From Davao to Baghdad
I am interested in documenting the lives of workers. I’m trying to see through the camera and the photographs what it’s like to be a small farmer, what it’s like to work on a banana plantation, what war feels like to the people in Iraq. In some cases, that’s wrapped up in the history of organizing unions to fight U.S. corporations… The last time I went to the Philippines, in 2019, I saw that their cooperative movement had become very strong, something that has been able to change people’s lives. The Iraq photographs had that kind of intentionality to them, too, which I don't think made them any less true or any less an accurate documentation of the reality in Iraq. We exhibited these photographs in US union halls so that working people, especially oil workers, could see people in Iraq as people in unions like them. And think about relationship besides the relationship of war … Regardless of what I am documenting it has its own logic and its own story. And I am helping to tell that story with photographs.
David Bacon has traveled the world documenting the courage of people struggling for social and economic justice. In the Philippines, the banana industry is a major economic engine. The work is difficult, pay is low, and working conditions are often dangerous. The workers started out as plantation workers on these plantations that were developed as a product of colonialism and then eventually fought for laws that implemented agrarian reform. They set up cooperatives and became the owners of the land, but the going was rough in the beginning.

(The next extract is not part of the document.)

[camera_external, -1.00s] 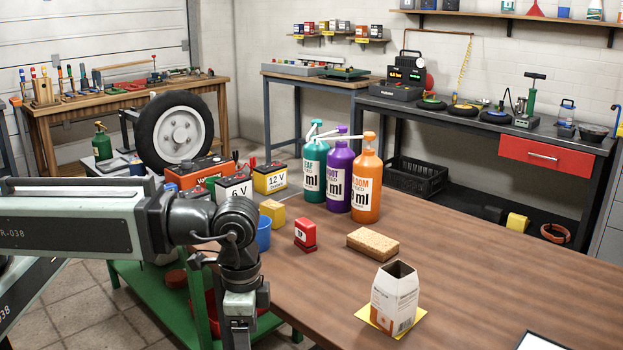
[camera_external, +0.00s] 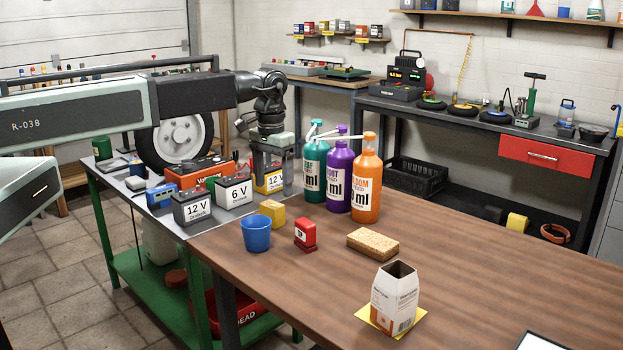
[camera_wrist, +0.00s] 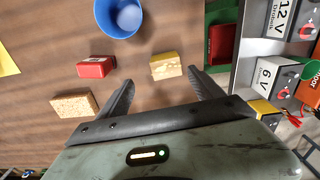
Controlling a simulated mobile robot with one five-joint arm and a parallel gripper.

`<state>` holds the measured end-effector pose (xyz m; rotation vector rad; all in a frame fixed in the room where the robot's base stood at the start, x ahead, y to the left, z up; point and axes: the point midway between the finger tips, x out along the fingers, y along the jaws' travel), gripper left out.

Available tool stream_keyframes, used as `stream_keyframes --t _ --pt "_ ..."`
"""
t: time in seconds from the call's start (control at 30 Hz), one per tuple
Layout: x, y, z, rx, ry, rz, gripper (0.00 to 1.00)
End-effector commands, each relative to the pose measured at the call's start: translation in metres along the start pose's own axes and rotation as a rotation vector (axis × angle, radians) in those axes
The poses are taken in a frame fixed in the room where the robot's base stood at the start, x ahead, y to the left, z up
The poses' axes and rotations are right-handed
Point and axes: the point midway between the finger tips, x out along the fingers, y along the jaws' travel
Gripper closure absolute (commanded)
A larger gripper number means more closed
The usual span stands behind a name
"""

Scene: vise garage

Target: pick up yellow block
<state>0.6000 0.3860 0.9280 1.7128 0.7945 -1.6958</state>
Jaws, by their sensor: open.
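The yellow block (camera_external: 272,213) sits on the wooden table near its left edge, between the blue cup and the spray bottles. It also shows in the wrist view (camera_wrist: 165,66), just beyond my fingertips and between their lines. My gripper (camera_external: 275,186) is open and empty, its fingers pointing down, appearing above and behind the block in the external view. In the wrist view my fingers (camera_wrist: 160,80) are spread apart and do not touch the block.
A blue cup (camera_external: 256,233) and a red block (camera_external: 305,234) stand close to the yellow block. Teal, purple and orange spray bottles (camera_external: 366,185) stand to the right. Batteries (camera_external: 193,207) line the left side. A sponge (camera_external: 373,243) and a carton (camera_external: 394,297) lie nearer the front.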

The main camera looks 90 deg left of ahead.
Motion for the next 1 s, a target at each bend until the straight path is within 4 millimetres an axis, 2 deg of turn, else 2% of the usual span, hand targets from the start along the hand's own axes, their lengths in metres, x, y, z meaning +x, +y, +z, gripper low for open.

The Iraq war started on March 20, 2003. David Bacon’s images capture life during the United States occupation of Iraq as citizens attempt to make a living in the war's aftermath. Although the war was fought for control of oil, Bacon is unique in documenting the lives of the workers who actually produce the oil wealth. His photographs show families scrambling through the detritus of violence, workers attempting to revitalize their country's unions and fight for labor rights, as well as the dire conditions during the occupation.